Recorded information start

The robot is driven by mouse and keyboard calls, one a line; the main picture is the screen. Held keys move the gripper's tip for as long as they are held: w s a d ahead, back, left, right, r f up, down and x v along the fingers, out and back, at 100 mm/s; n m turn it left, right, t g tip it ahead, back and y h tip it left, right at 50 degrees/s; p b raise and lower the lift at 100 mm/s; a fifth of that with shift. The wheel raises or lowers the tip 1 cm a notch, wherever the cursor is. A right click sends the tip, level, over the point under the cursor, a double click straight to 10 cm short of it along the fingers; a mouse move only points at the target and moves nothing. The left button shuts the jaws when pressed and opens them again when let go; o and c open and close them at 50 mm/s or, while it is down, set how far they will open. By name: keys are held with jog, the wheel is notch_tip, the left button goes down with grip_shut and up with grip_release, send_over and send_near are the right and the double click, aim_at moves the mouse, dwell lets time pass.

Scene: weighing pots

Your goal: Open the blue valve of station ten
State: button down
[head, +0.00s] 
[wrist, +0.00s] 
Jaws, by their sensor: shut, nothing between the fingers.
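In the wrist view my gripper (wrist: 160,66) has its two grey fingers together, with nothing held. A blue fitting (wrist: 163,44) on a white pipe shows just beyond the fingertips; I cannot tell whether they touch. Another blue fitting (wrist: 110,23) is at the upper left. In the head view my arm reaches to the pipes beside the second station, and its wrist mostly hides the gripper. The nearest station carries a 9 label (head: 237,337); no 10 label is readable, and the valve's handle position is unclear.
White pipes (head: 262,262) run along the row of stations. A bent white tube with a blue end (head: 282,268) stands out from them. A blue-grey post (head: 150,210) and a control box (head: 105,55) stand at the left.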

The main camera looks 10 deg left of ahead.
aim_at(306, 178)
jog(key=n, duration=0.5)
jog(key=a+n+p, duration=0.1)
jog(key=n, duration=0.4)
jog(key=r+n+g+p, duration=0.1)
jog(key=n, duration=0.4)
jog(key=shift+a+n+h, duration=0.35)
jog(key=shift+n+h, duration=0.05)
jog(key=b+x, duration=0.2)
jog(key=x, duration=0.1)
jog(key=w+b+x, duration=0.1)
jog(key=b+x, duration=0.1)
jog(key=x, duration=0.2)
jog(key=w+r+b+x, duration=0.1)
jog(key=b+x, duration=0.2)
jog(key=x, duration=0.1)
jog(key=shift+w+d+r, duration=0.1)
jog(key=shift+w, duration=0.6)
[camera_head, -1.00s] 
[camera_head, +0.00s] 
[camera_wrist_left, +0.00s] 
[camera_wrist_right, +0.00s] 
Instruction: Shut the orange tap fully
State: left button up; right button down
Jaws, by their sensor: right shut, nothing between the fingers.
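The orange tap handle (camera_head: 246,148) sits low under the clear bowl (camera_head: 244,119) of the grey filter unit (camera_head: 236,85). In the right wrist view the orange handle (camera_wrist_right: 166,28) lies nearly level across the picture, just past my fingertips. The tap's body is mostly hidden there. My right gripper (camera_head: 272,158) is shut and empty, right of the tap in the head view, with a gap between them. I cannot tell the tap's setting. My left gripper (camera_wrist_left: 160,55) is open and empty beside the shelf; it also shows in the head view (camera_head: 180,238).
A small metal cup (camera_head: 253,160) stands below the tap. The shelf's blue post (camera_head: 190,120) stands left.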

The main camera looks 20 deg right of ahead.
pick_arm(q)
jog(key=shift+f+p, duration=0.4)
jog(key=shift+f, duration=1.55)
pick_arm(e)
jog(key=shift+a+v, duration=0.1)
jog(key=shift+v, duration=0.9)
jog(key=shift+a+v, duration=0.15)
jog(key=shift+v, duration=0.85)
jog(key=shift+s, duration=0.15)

Recorded information end

** The problem **
Lines that hold "State" are the ones to copy; find all of them.

** Result **
State: button down
State: left button up; right button down

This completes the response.